Wiki link states that you are able to reduce from HC to HP by vertex cleaving.
In the other direction, the Hamiltonian cycle problem for a graph G is equivalent to the Hamiltonian path problem in the graph H obtained by adding terminal (degree-one) vertices s and t attached respectively to a vertex v of G and to v', a cleaved copy of v which gives v' the same neighbourhood as v.
While, another answer could be,
Just remove one edge along the Hamiltonian Cycle from G, this will construct a G'. There's a Hamiltonian path in G' iff There's a Hamiltonian cycle in G.
It seems intutive and correct, which is not actually. Why is it wrong?
Note: There's an attempt which is not convincing.
Ref Explanation is not convincing because A itself is NOT along the Hamiltonian cycle.
This is untrue, at least in the brief version you gave.

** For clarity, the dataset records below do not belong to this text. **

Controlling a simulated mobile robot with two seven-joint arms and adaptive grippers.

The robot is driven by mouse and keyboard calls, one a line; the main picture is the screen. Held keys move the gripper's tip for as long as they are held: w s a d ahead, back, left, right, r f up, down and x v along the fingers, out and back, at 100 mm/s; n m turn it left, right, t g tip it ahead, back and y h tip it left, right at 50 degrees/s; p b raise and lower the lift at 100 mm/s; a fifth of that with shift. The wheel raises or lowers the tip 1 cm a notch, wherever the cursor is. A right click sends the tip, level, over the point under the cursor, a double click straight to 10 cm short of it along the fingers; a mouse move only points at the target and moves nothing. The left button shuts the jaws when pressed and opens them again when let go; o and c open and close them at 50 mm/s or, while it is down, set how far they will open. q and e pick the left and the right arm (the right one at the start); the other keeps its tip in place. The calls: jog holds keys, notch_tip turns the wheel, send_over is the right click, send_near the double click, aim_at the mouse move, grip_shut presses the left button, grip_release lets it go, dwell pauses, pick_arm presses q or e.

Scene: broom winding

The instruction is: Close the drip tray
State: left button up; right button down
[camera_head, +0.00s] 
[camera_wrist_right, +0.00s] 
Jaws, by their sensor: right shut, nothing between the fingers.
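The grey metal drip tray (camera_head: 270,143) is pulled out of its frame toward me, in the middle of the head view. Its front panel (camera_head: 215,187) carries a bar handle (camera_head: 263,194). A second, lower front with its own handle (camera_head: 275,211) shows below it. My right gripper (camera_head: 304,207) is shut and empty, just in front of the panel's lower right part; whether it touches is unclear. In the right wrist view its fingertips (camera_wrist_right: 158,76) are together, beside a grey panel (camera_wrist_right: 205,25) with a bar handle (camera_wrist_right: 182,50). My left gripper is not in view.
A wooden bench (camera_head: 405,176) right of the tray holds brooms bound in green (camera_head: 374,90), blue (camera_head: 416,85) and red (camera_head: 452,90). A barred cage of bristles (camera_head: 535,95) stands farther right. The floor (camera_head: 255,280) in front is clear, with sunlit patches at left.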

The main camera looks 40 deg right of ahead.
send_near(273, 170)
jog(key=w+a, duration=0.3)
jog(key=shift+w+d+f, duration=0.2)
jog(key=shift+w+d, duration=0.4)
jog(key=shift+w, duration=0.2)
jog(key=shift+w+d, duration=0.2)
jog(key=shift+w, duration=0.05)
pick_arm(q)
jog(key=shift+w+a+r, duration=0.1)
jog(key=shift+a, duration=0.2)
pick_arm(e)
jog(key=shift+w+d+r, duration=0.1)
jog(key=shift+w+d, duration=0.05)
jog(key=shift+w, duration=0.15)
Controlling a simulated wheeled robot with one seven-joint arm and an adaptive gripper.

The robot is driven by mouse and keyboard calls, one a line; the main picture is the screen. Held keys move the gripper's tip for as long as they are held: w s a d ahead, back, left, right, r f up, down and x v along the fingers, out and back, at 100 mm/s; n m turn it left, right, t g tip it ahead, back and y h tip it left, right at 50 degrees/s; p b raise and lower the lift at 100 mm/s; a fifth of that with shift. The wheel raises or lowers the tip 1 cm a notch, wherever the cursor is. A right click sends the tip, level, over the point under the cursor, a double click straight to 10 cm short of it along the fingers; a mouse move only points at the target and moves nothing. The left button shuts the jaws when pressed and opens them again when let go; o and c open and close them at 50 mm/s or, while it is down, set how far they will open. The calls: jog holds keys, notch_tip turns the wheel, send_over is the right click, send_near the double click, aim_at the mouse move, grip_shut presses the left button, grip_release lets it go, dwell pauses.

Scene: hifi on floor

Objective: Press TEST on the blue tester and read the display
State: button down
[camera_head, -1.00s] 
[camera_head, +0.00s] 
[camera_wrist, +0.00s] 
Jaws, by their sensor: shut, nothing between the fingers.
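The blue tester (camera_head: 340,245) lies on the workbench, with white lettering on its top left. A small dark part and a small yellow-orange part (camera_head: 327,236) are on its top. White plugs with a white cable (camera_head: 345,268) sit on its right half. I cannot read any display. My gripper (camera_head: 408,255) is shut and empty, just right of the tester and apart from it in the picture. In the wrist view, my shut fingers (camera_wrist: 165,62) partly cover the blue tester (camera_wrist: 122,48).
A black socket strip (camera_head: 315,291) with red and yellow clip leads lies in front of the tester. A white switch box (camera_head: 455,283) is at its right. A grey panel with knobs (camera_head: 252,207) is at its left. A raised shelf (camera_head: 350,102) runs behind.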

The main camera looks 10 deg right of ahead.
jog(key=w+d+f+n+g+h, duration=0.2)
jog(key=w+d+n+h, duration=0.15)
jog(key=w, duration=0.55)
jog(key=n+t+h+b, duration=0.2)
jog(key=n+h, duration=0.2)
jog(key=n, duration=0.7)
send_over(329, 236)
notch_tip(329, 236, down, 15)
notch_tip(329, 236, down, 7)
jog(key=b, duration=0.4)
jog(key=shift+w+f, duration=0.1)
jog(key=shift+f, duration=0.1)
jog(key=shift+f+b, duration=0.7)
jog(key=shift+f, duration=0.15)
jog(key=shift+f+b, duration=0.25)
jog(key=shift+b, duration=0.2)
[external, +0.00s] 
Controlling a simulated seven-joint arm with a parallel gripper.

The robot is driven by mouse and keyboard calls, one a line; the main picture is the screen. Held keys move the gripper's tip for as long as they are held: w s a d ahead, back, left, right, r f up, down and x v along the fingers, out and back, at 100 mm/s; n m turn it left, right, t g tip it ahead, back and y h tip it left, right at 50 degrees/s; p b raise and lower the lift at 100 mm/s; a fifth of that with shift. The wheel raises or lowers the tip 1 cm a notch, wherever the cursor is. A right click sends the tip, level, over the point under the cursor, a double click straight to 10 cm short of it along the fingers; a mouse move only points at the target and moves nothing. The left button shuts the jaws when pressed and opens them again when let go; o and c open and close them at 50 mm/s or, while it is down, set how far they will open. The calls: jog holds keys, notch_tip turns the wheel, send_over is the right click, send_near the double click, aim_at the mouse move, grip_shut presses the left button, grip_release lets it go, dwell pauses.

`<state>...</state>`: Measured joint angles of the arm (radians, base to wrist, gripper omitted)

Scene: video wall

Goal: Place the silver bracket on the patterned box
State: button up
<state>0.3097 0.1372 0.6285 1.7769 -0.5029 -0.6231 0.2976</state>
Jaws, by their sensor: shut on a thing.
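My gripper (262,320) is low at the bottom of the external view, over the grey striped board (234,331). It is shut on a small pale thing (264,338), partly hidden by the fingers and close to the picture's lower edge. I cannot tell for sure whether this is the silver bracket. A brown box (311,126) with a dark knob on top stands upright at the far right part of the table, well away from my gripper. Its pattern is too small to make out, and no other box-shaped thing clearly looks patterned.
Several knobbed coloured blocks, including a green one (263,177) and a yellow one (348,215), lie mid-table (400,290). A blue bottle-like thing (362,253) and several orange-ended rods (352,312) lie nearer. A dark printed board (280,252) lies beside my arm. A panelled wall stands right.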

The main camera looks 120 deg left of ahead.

Let 𝐺 be the graph with five vertices and five edges that corresponds to the shape of capital letter A. Removing the horizontal crossing edge gives five vertices and four edges that we designate graph 𝐺′. While 𝐺′ has a Hamiltonian path (it is a path), the graph 𝐺 does not have a Hamiltonian cycle.
Thank you!
Best Answer
Good question!
The answer to this question HC to HP is somehow similar with other direction HP to HC. HP to HC
The key question of this statement is that you could not assume such a Hamiltonian Cycle found at the first hand, as we can't know due to its NP nature.
A good example is a Graph G which there is a Hamiltonian Cycle but all vertices all have multiple edges, making you hard to determine which edge to delete.